◆ **Task details**
In the entries that follow, the first line to write out is the one containing "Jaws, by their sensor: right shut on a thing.", and the last is the one containing "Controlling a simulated". Reproduce that stretch exactly, with nothing before or after it.

◆ **Material to process**
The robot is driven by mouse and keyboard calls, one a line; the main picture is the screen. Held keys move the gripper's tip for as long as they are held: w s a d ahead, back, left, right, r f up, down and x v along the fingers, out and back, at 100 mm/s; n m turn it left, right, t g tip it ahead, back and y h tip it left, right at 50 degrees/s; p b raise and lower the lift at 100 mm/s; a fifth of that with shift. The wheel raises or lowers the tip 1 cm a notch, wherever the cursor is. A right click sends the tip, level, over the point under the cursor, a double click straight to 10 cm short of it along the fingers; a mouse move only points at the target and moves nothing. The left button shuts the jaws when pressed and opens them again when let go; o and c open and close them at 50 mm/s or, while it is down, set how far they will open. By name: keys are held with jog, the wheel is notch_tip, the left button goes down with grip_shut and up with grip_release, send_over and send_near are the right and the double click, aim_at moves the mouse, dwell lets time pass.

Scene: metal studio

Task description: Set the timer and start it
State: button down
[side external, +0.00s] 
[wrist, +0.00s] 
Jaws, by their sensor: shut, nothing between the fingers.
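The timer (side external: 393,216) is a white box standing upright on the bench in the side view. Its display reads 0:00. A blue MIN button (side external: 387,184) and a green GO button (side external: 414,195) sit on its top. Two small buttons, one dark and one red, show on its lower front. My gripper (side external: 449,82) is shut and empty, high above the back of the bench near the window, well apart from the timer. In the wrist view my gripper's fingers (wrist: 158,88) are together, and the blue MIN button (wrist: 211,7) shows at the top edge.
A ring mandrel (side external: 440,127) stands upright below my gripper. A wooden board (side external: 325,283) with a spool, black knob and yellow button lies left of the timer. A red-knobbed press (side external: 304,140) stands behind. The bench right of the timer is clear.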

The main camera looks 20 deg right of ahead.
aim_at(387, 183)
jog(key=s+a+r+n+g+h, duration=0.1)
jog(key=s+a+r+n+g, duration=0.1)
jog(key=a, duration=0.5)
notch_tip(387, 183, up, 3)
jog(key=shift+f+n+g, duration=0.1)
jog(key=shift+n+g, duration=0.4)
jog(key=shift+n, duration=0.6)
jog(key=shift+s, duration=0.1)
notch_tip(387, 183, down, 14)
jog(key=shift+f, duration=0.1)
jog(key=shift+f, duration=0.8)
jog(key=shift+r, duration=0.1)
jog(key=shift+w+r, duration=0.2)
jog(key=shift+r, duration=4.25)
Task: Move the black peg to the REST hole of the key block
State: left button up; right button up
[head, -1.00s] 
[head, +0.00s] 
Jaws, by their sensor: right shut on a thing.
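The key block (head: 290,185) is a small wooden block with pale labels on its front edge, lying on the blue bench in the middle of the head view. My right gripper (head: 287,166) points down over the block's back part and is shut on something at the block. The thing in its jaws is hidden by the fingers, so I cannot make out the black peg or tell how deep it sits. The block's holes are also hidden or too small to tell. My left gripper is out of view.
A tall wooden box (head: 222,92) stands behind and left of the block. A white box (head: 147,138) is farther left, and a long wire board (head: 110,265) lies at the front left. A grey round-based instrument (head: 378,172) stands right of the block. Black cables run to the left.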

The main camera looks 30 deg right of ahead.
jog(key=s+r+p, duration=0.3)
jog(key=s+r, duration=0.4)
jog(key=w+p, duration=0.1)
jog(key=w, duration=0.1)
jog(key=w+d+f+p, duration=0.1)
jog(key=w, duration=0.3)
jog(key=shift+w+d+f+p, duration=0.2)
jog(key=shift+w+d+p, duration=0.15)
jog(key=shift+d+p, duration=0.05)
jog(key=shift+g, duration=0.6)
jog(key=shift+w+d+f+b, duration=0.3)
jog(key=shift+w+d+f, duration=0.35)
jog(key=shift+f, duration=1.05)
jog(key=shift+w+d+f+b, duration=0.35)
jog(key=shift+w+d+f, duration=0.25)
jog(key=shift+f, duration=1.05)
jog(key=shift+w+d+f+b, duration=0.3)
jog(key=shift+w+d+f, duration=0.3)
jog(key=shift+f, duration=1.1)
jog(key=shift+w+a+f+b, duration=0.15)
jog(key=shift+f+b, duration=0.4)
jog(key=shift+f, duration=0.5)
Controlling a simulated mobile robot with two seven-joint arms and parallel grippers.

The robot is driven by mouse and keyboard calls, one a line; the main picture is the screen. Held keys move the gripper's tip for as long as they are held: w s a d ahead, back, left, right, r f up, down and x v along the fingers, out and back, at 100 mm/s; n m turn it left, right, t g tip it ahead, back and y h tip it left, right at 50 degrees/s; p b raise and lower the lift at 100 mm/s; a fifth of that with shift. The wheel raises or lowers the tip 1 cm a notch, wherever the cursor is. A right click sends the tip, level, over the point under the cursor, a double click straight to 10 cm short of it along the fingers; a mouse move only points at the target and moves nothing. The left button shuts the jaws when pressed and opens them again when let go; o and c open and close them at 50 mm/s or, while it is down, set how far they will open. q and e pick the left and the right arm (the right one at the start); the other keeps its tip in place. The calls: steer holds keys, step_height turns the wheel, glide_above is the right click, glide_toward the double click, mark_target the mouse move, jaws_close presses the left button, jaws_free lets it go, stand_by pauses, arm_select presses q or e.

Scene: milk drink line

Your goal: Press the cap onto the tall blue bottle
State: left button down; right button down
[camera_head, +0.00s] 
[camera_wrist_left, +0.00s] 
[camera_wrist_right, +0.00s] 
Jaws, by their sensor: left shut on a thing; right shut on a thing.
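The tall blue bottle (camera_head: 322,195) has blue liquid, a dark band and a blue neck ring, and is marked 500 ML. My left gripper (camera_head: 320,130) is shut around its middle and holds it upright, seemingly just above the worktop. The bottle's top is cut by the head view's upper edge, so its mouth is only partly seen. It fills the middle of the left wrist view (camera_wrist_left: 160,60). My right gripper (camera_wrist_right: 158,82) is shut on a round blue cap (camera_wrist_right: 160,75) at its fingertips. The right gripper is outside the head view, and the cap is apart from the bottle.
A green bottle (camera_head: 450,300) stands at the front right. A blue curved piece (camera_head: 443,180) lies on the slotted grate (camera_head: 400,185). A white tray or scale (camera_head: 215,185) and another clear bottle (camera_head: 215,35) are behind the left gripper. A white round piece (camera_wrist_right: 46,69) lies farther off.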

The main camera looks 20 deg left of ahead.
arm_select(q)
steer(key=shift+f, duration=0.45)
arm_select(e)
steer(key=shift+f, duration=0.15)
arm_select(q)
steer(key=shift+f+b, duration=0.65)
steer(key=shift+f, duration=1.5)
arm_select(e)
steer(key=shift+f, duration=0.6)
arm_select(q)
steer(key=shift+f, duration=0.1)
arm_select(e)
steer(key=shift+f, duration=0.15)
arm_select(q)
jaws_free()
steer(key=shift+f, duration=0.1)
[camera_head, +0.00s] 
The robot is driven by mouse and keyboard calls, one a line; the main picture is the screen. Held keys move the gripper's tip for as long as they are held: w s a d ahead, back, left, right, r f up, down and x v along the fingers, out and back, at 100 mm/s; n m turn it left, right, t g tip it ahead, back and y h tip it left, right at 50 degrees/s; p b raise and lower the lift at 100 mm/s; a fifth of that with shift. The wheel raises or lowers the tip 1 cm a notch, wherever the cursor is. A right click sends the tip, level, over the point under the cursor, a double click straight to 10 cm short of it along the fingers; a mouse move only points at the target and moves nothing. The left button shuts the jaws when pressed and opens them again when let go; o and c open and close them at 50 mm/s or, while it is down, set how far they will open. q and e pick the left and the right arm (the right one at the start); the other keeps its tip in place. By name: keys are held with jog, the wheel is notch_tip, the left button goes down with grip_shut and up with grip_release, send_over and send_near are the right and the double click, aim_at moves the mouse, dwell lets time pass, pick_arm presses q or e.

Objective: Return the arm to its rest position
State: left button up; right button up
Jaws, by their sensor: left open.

◆ **Result**
Jaws, by their sensor: right shut on a thing.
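The key block (head: 290,185) is a small wooden block with pale labels on its front edge, lying on the blue bench in the middle of the head view. My right gripper (head: 287,166) points down over the block's back part and is shut on something at the block. The thing in its jaws is hidden by the fingers, so I cannot make out the black peg or tell how deep it sits. The block's holes are also hidden or too small to tell. My left gripper is out of view.
A tall wooden box (head: 222,92) stands behind and left of the block. A white box (head: 147,138) is farther left, and a long wire board (head: 110,265) lies at the front left. A grey round-based instrument (head: 378,172) stands right of the block. Black cables run to the left.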

The main camera looks 30 deg right of ahead.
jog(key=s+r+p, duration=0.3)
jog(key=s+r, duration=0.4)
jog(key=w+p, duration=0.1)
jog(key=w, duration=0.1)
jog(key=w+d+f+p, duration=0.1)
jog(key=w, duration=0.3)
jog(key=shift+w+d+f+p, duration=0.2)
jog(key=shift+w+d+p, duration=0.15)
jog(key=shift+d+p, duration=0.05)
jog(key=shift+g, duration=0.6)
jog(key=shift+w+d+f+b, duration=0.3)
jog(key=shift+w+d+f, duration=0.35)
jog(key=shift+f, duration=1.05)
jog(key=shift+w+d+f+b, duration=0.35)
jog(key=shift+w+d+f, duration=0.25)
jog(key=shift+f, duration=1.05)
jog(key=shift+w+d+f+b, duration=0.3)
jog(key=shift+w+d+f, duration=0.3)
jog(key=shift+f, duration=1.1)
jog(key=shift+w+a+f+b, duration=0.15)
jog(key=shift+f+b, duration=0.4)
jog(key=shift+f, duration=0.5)
Controlling a simulated mobile robot with two seven-joint arms and parallel grippers.

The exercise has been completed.